さきほど私は、ある本を読み終え、次の本へ取りかかるまでの空白の時間がもっとも好きだと述べたが、これは実際のところ「本を読んでいない時間」のことである。本を読むのが好きといいながら、いちばん好きなのは、本と本のあいだにある小休止の時間、本を読んでいない時間だと、あるとき自分で気づいたのである。私は読書に倦んでいるのだろうか。ならばいっそのこと本を読むのを止めて、おもしろそうな本を買ってひたすらに書架に並べ、その背表紙をうっとりとなでながら「これはきっといい本だろう」と想像するだけでも同じではないか、と思うことがたまにある。もしそうできたら、未来への期待のみが永続するのではないか。なにしろ私は「本を読んでいない時間」「読んでいない本について考える時間」がいちばん好きだと分かっているのだから。

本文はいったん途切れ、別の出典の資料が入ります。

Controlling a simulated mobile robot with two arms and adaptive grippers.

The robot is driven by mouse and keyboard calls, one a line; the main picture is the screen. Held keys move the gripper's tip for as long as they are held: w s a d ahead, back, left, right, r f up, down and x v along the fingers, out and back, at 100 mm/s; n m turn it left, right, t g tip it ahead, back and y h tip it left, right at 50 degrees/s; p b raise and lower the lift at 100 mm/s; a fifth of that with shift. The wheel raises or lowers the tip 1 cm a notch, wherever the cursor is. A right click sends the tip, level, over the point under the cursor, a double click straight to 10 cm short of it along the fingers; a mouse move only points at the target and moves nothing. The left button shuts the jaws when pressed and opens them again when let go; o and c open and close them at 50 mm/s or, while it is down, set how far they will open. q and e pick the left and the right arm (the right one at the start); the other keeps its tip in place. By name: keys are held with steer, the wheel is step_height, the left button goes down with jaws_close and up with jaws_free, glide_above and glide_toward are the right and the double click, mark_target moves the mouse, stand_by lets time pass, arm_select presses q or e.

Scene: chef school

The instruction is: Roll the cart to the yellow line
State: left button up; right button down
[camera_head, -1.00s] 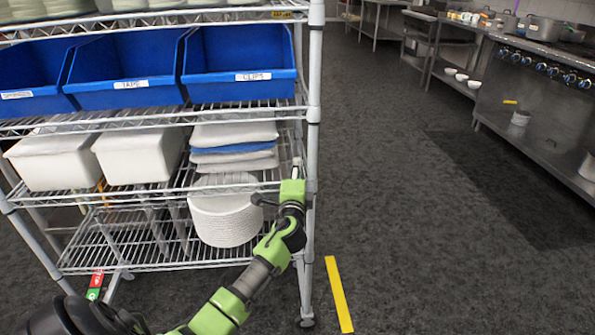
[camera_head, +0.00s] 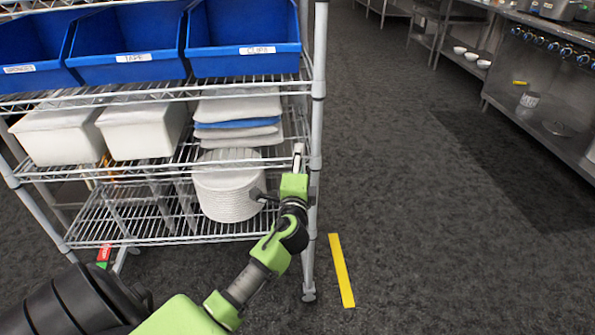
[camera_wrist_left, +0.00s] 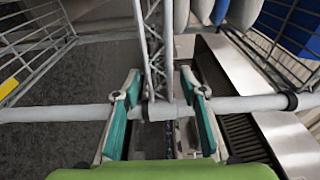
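The cart is a metal wire shelf rack (camera_head: 318,130) filling the left half of the head view. Its near right post stands just left of the yellow line (camera_head: 341,270), a short strip on the dark floor. A narrow floor gap shows between the post's foot and the strip. My left gripper (camera_head: 298,160) is at this post, at middle shelf height. In the left wrist view, its teal-padded fingers (camera_wrist_left: 160,100) stand apart on either side of a shelf's wire edge, against the pale post (camera_wrist_left: 60,112). Whether the pads press on it is unclear. My right gripper is out of view.
The rack carries blue bins (camera_head: 245,60), white tubs (camera_head: 145,130), folded cloths (camera_head: 238,128) and a stack of white plates (camera_head: 226,195). Open floor (camera_head: 400,180) lies to the right. Steel kitchen counters (camera_head: 545,85) line the right side.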

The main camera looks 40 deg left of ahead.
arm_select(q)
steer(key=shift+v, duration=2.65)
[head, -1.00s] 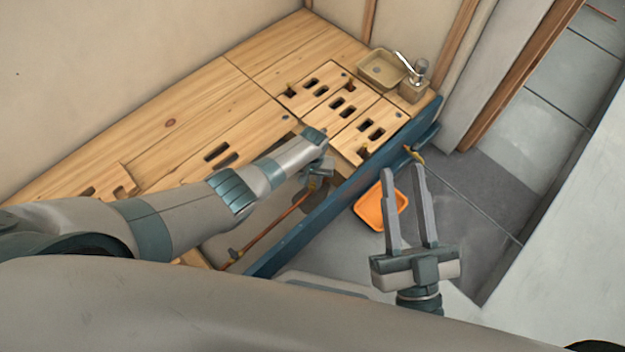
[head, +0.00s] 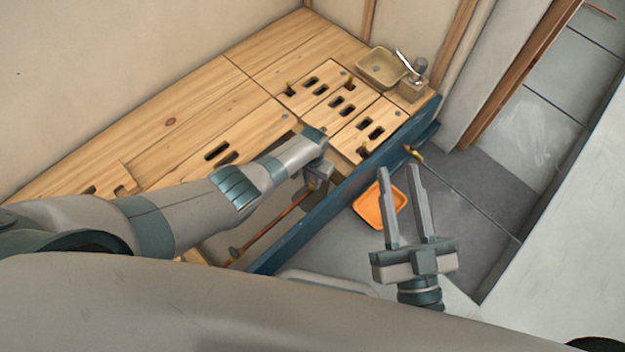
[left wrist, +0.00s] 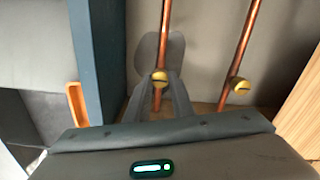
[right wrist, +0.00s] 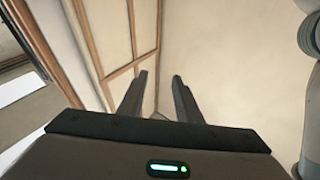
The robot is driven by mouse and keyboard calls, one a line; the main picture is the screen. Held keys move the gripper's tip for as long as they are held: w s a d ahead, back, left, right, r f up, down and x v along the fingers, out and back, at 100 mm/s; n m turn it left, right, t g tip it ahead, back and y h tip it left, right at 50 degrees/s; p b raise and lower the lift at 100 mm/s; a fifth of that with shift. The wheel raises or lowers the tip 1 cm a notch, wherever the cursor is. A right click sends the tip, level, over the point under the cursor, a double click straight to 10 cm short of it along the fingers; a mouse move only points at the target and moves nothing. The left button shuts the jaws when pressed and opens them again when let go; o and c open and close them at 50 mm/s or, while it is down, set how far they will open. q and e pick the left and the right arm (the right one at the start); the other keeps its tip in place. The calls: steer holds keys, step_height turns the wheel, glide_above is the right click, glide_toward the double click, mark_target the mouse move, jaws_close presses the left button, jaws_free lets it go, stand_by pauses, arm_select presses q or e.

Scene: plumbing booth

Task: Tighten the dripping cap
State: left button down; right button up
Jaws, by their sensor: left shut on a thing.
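A brass cap (left wrist: 159,76) sits on a copper pipe (left wrist: 165,40) in the left wrist view. My left gripper (left wrist: 157,84) is shut on this cap, one finger on each side. A second brass cap (left wrist: 240,86) on a parallel pipe (left wrist: 248,30) stands to its right, apart from the fingers. In the head view my left gripper (head: 318,183) is down in the opening behind the blue board, partly hidden by its own arm. My right gripper (head: 399,185) is open and empty in front of the board; its parted fingers also show in the right wrist view (right wrist: 161,80). No drip is visible.
The blue board (head: 330,213) runs close beside my left gripper. An orange tray (head: 366,208) lies on the floor beyond it. Slotted wooden panels (head: 320,92) and a small basin (head: 380,68) are at the back. A brass fitting (head: 413,152) juts from the board.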

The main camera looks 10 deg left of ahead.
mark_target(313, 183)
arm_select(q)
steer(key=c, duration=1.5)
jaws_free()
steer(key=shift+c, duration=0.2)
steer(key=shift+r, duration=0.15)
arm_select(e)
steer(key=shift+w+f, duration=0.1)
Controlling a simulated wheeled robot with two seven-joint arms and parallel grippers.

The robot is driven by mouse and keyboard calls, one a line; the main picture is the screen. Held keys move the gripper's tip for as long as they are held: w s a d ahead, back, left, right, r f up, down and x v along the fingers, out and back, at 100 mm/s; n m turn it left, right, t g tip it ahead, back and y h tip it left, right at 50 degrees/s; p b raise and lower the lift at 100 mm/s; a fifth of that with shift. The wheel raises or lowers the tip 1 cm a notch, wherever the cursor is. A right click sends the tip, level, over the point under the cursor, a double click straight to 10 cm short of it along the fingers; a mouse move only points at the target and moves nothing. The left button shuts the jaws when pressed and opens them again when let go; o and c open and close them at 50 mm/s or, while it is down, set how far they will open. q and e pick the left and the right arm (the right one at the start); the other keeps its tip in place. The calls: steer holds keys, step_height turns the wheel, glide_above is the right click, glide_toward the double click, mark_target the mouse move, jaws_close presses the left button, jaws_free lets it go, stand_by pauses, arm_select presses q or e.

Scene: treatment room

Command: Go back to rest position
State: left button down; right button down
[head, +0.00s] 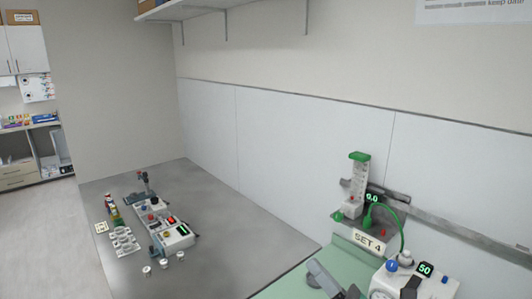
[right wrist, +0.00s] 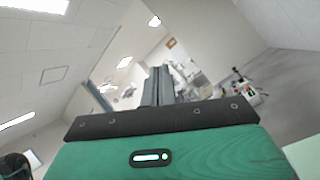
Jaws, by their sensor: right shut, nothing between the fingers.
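My right gripper (head: 318,272) shows at the bottom of the head view, right of centre, in front of the green surface. Only part of it is in the picture. In the right wrist view its two grey fingers (right wrist: 157,84) lie together with nothing between them, and they point toward the room, away from the nearby surfaces. My left gripper is not in view.
A grey table (head: 230,210) carries a device with red and green parts (head: 170,232) and several small items. A flow meter with a green top (head: 356,180), a "SET 4" sign (head: 369,241) and a white unit reading 50 (head: 425,270) stand at right. The table's middle is clear.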

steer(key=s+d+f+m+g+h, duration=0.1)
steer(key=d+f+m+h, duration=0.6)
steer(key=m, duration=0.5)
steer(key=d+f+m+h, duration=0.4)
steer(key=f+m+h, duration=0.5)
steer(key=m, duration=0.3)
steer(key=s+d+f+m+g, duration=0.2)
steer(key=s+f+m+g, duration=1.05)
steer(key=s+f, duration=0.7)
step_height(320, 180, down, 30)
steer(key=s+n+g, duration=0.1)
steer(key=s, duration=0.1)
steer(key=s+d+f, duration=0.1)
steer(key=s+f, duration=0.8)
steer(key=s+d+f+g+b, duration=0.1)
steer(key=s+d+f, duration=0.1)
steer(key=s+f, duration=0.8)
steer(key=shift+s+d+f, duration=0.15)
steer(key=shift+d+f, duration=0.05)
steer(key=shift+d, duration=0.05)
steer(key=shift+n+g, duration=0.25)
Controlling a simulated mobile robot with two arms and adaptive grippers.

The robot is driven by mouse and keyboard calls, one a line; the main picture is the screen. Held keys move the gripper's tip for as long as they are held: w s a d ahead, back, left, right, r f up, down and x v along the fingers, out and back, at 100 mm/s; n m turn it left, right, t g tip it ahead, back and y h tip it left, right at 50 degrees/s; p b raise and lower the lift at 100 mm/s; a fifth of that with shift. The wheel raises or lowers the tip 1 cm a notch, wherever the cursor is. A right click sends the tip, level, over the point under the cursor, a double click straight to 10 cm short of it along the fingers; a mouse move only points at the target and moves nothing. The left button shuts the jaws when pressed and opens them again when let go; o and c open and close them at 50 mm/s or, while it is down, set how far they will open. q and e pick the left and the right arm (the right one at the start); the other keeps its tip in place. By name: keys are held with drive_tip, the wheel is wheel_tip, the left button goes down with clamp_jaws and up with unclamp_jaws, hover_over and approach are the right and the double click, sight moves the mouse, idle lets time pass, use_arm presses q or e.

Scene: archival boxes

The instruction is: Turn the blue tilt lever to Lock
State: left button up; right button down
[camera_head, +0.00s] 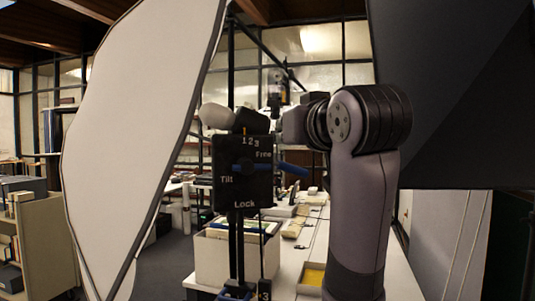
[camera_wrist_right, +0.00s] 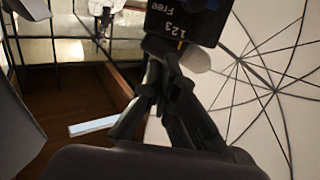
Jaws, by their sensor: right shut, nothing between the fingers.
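The black panel (camera_head: 228,192) stands upright in the middle of the head view, marked "1 2 3", "Free" at upper right, "Tilt" at left and "Lock" at the bottom. The blue tilt lever (camera_head: 290,169) points right and slightly down, between Free and Lock. My right arm rises right of the panel. My right gripper (camera_head: 277,132) reaches left to the panel's upper right edge, above the lever; its fingertips are hard to make out there. Contact cannot be told.
A large white diffuser (camera_head: 135,130) stands close at left and a dark one (camera_head: 455,90) at upper right. Behind the panel, a white box (camera_head: 215,258) sits on a long white table (camera_head: 312,245). Another black marked piece (camera_head: 264,291) is at the bottom.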

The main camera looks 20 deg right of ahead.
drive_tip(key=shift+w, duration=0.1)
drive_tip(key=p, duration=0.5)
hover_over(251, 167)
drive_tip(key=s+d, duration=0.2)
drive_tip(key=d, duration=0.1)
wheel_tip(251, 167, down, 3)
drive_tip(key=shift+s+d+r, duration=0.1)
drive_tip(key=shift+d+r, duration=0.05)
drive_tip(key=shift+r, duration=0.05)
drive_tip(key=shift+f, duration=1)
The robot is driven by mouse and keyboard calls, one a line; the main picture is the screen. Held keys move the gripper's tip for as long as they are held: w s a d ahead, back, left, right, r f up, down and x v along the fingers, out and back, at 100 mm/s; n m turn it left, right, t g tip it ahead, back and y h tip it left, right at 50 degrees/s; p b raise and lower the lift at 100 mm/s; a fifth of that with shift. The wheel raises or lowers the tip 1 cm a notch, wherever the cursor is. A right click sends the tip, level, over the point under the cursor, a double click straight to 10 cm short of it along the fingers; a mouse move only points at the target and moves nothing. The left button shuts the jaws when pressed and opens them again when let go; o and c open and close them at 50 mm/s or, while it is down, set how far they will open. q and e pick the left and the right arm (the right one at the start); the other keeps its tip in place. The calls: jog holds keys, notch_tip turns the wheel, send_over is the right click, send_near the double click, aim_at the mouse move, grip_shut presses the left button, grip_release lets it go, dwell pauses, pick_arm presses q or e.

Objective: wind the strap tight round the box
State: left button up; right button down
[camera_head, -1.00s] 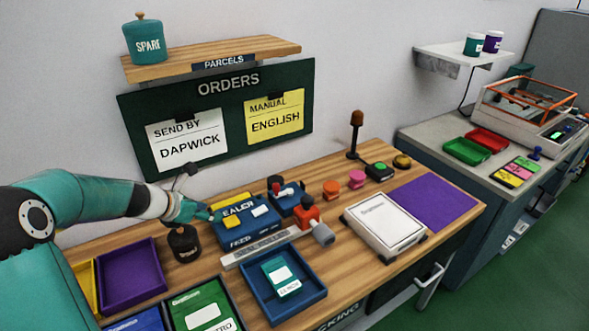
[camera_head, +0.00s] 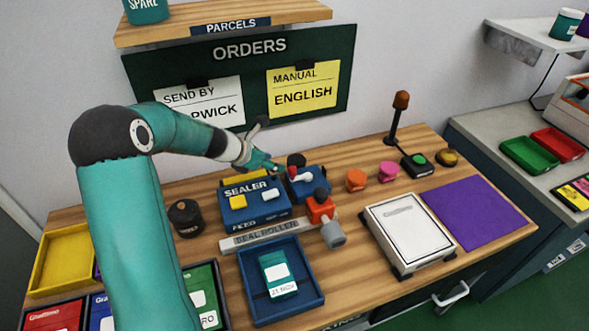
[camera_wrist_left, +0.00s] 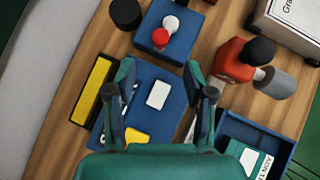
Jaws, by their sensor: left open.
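A teal box (camera_head: 277,271) with a white label lies in the blue tray (camera_head: 245,302) at the front of the bench. No strap can be made out. A small blue unit (camera_head: 312,188) with a red-knobbed crank (camera_head: 293,172) stands behind, beside the blue sealer (camera_head: 252,209). My left gripper (camera_head: 266,168) is open and empty above the sealer, left of the crank. In the left wrist view its spread fingers (camera_wrist_left: 168,85) frame the sealer's white pad, and the crank's red knob (camera_wrist_left: 160,38) lies just beyond them. My right gripper is not in view.
A red hand tool (camera_head: 321,208) with a grey roller stands right of the sealer. A black pot (camera_head: 186,219) stands left. A white scale-like plate (camera_head: 408,232) and a purple mat (camera_head: 478,214) lie right. Orange and pink knobs (camera_head: 356,180) stand at the back.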

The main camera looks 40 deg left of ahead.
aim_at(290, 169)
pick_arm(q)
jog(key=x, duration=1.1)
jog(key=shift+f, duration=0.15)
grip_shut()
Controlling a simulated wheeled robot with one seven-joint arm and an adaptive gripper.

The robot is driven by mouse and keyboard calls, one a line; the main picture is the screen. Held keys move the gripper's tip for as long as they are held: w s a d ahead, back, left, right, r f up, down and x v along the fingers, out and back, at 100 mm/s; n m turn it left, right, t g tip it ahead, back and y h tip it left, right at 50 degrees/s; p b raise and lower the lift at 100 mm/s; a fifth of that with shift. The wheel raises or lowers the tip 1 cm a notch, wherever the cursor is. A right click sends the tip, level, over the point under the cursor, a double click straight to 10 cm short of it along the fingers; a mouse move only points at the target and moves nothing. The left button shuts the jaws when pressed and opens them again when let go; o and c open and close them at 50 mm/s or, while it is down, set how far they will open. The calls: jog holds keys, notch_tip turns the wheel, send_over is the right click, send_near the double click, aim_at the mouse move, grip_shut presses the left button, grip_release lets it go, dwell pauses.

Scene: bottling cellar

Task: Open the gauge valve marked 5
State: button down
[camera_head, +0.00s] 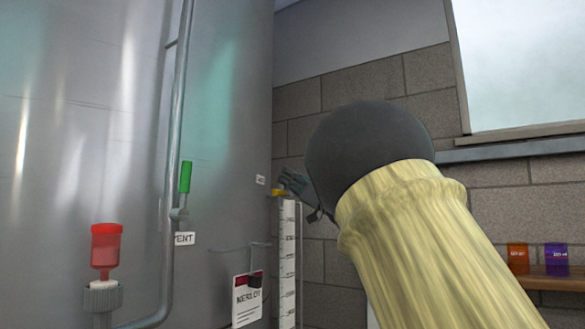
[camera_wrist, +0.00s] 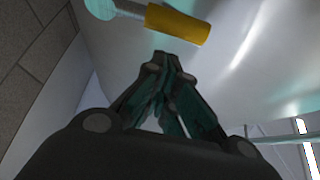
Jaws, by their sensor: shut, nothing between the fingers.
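A yellow valve handle (camera_head: 278,192) sits at the top of a white ticked gauge strip (camera_head: 288,265) beside the steel tank. A small tag (camera_head: 260,180) is next to it, too small to read, so I cannot confirm the 5. In the wrist view the yellow handle (camera_wrist: 178,24) lies across the top, joined to a pale stem at its left. My gripper (camera_head: 285,178) is shut and empty, just right of and above the handle in the head view. In the wrist view my gripper (camera_wrist: 165,64) has its tips just below the handle; contact is unclear.
My arm covers the centre right. Orange (camera_head: 518,258) and purple (camera_head: 556,258) containers stand on a shelf at right.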

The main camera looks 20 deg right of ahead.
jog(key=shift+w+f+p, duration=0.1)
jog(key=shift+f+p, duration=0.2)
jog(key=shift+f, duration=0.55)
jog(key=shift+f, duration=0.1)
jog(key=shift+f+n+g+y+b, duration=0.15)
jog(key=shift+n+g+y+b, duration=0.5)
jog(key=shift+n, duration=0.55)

しかし同時に、新しい本の表紙を開いて、最初の行にいかなる言葉が書かれてあるかを見てみたいという欲求もまた強く、どうしてもそのやっかいな誘惑に抗うことができない。この本が自分にとっての究極の1冊なのではないか、という可能性に賭けたくなるのだ。たしかに私も未読の本を積み上げてしまうのだが、同時に、全く本を開かないことでいることも難しい。書架に並べるだけではどうしても満足できないのだ。そして私は性懲りもなく新しい本を読み始め、夢中でページを繰りながら、「ああ、早く違う本を読みたい」と愚かなことを考えてしまうのである。